A Semana - Opiniões
12/4/2004 - A polêmica em torno do filme “A Paixão de Cristo”
“Quero um amor maior, amor maior que eu”
Nove em cada dez pessoas que assistiram ao filme “A Paixão de Cristo” com quem tive a oportunidade de conversar procuravam, a todo o custo, justificativas que explicassem os motivos que as levavam a considerar os judeus ou os romanos como culpados pela morte de Jesus. A procura da culpa foi o principal foco da grande maioria dos espectadores. Poucos se lembraram de comentar os motivos que levaram a seqüência apresentada no filme a ser conhecida como “paixão” de Cristo.
Reconheço que foi uma das seqüências mais sangrentas que já tive a chance de assistir nas telas de cinema. Destaco também que em alguns momentos do filme tive vontade de fechar os olhos em virtude do intenso e cruel martírio a que foi submetido Jesus. Em tantos outros meus olhos se encheram de lágrimas e sofri com as chagas e com toda a dor de Cristo e de sua mãe, Maria.
Confesso que como católico atuante me senti ferido e tive, em alguns momentos, o ímpeto de procurar os responsáveis por todo aquele cruento acontecimento. Não consegui. Fiquei magnetizado por um outro aspecto, de meu ponto de vista muito mais relevante, apesar de desprezado (ou colocado em segundo/terceiro plano) pela maioria dos espectadores: a paixão contida na atitude do Cristo.
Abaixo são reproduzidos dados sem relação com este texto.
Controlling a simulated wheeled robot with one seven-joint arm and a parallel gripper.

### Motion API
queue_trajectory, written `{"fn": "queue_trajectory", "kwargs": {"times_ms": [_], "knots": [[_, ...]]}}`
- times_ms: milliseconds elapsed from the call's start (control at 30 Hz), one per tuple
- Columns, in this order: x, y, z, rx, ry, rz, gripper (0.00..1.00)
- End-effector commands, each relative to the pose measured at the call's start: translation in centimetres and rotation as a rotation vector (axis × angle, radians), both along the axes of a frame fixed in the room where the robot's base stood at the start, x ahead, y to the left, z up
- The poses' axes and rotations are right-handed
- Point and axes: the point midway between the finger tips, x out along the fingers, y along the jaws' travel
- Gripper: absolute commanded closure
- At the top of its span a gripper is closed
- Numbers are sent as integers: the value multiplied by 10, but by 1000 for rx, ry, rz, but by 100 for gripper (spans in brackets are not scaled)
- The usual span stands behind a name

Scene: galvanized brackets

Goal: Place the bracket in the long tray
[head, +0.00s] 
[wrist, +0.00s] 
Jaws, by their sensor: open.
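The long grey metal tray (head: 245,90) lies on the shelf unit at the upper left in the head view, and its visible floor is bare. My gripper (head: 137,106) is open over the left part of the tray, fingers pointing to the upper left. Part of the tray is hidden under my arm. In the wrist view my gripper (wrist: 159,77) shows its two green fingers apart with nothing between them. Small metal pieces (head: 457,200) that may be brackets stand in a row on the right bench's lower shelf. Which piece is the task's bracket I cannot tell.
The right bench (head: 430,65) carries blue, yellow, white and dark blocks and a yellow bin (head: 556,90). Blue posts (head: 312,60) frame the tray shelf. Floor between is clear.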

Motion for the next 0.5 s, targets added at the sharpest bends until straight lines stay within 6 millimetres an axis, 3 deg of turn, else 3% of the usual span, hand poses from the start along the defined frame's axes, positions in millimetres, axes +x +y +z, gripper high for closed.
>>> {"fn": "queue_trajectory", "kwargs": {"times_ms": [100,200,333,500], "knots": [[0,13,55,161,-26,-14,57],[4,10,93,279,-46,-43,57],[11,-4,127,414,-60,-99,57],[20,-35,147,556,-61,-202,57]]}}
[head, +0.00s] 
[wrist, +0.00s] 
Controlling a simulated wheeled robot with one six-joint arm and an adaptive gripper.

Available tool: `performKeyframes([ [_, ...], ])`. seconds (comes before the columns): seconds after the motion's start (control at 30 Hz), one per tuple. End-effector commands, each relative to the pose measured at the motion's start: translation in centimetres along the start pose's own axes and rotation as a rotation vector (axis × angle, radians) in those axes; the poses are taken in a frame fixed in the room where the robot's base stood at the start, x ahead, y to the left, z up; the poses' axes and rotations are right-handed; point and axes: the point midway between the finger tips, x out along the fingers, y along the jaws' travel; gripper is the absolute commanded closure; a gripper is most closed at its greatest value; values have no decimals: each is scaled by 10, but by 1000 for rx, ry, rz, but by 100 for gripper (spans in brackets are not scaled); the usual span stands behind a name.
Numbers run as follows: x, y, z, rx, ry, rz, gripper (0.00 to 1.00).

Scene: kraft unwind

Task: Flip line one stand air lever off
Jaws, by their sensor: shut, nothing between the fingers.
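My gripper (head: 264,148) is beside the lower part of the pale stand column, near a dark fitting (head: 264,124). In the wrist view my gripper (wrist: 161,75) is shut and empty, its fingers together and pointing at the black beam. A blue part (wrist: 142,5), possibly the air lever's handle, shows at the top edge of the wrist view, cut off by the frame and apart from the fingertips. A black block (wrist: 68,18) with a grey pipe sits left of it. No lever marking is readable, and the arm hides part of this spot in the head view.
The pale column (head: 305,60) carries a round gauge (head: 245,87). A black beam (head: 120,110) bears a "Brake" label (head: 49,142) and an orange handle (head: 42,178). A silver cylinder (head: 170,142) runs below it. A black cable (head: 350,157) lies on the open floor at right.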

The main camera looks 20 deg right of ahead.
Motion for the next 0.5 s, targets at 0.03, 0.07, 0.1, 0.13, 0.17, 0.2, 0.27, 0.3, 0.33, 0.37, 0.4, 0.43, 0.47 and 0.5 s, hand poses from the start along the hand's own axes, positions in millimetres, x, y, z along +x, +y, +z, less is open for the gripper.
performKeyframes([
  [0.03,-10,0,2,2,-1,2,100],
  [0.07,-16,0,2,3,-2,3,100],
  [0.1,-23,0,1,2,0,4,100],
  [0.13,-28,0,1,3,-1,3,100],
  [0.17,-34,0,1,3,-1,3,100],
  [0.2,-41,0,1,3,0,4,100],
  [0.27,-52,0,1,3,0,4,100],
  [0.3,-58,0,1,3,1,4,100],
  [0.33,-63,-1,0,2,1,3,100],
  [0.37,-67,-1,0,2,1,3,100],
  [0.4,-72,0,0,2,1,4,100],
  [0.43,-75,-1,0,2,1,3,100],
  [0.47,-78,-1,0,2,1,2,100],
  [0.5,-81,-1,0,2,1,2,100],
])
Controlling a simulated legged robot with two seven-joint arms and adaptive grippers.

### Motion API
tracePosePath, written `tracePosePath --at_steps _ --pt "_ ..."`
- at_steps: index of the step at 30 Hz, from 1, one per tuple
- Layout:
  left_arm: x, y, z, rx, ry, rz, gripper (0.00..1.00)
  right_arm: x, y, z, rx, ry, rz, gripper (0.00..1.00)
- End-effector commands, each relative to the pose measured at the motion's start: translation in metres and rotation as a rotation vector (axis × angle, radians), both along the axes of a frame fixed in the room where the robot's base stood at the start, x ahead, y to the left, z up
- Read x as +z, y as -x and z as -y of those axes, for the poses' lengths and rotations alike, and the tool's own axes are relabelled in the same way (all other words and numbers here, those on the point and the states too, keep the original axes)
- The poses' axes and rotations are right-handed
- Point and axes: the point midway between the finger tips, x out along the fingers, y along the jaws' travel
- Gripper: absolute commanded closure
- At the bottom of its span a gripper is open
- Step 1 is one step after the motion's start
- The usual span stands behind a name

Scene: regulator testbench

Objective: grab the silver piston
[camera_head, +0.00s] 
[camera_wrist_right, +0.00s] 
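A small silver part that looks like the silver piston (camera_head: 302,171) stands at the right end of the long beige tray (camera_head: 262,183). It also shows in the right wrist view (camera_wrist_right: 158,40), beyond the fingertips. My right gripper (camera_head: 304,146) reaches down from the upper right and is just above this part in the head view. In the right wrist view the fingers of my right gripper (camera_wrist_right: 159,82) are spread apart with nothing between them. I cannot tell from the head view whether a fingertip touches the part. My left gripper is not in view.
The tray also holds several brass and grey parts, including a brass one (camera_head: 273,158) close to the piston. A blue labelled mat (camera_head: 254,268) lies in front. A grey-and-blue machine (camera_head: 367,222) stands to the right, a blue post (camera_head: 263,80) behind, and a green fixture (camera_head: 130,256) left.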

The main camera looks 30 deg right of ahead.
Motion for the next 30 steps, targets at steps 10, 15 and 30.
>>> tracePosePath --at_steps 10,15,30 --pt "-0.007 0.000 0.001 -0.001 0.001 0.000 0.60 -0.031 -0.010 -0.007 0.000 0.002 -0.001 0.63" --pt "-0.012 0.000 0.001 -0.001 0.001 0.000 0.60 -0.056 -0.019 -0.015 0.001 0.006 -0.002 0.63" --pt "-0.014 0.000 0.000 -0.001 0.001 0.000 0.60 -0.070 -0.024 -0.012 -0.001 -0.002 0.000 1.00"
Como definir paixão senão como aquele sentimento arrebatador que nos captura e nos eleva aos níveis da insanidade ou do sonho intangível que de repente parece possível, totalmente ao nosso alcance? Quando estamos apaixonados viramos de cabeça para baixo, nos transformamos, queremos a todo o custo fazer com que a pessoa pela qual nos apaixonamos perceba, valorize e responda a nossos sentimentos. Somos capazes dos maiores sacrifícios em favor do alvo de nossa paixão/amor...
Todos conhecemos casos de amigos, parentes ou mesmo desconhecidos que fizeram de tudo para atingir a pessoa amada. Todos somos capazes de contar histórias incríveis de devoção, de entrega, de arrebatamento causadas por uma grande paixão/amor. Todos sabemos que a maior de todas as histórias relativas à paixão conhecida (ao menos no ocidente cristão) nos é contada e recontada, ano após ano, na Semana Santa.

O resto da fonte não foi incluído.